* Directions for this task
Filter out everything except lines holding "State".

(Lines of data)
◇ ◇ ◇ ◇ ◇

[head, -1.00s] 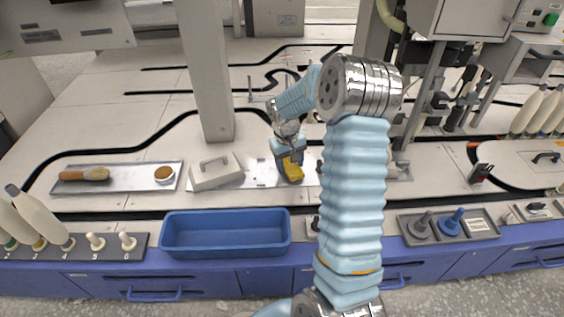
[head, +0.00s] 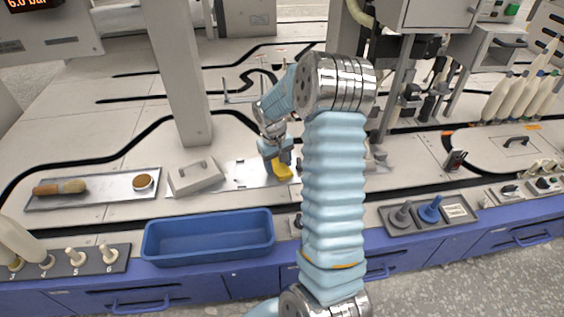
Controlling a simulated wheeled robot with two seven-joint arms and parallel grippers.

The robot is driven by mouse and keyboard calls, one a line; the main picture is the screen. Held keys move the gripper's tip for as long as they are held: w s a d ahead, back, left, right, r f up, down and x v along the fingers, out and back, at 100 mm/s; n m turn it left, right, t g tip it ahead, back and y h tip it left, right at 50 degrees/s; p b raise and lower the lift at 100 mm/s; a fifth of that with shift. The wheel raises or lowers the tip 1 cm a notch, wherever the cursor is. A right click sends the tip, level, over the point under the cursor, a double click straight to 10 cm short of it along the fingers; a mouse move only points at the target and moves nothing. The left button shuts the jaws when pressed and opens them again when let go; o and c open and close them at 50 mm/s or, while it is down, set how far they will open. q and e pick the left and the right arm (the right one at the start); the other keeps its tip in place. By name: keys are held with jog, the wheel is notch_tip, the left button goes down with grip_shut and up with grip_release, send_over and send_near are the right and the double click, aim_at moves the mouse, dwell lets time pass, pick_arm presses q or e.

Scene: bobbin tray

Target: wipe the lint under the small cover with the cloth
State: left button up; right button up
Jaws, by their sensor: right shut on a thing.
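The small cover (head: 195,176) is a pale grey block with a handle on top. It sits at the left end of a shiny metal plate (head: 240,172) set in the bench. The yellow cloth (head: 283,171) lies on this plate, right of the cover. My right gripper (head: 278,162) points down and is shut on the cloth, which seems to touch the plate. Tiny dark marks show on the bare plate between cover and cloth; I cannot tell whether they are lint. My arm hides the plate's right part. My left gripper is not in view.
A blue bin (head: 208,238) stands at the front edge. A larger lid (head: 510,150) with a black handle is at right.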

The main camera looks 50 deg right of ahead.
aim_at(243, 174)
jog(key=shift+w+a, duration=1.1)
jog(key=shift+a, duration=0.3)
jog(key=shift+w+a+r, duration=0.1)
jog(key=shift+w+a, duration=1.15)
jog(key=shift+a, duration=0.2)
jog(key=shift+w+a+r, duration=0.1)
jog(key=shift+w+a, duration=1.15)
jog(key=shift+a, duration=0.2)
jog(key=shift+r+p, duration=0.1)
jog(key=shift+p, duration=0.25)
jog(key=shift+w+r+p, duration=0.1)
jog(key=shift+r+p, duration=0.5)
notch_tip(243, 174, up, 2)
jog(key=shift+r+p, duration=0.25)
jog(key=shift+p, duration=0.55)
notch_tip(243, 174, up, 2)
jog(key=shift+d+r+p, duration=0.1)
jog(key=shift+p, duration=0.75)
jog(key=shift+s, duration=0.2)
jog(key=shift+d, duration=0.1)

◇ ◇ ◇ ◇ ◇

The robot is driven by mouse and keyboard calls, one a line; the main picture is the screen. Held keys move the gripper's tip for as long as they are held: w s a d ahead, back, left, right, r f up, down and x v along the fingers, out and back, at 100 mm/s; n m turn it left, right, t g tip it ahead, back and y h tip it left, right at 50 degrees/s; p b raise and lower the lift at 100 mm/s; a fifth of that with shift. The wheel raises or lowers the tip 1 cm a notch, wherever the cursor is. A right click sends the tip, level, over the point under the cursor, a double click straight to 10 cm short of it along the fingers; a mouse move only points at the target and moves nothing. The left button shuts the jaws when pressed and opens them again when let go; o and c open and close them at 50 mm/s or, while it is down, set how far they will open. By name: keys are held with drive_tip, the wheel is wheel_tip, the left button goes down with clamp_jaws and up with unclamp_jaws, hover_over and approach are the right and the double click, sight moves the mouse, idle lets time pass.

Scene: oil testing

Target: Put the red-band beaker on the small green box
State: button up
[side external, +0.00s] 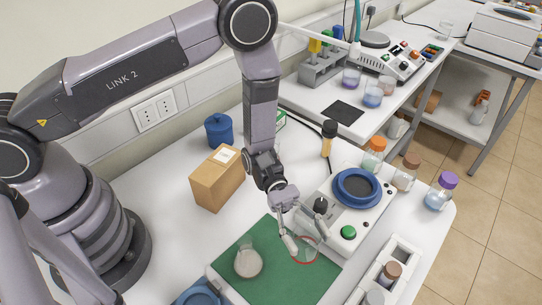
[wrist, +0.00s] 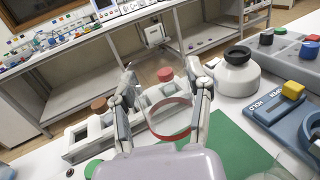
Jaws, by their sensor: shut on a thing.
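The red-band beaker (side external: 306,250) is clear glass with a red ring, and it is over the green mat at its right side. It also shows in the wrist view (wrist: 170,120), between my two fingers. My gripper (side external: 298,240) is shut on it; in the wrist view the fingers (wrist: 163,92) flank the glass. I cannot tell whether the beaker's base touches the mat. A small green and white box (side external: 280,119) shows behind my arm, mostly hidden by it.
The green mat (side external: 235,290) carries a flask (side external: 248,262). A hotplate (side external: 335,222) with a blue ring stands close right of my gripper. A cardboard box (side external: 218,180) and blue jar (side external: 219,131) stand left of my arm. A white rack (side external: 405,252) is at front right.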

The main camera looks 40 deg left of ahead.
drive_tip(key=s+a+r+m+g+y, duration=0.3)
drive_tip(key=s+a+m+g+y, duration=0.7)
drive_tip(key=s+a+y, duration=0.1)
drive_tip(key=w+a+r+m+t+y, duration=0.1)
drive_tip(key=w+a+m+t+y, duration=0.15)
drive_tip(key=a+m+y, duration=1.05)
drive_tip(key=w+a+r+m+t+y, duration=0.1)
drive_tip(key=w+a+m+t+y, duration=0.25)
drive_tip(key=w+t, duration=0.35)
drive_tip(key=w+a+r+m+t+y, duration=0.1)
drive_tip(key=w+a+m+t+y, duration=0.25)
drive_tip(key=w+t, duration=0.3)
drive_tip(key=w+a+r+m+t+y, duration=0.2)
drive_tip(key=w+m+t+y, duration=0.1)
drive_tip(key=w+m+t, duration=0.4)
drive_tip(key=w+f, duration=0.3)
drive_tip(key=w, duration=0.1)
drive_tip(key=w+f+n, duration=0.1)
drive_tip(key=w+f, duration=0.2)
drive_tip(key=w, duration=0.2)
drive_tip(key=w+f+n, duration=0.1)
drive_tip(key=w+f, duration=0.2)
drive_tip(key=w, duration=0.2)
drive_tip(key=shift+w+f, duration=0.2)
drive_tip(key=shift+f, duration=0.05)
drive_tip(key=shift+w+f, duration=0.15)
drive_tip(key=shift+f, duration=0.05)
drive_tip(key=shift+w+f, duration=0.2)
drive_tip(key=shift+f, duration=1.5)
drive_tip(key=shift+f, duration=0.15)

◇ ◇ ◇ ◇ ◇

* Final result
State: left button up; right button up
State: button up

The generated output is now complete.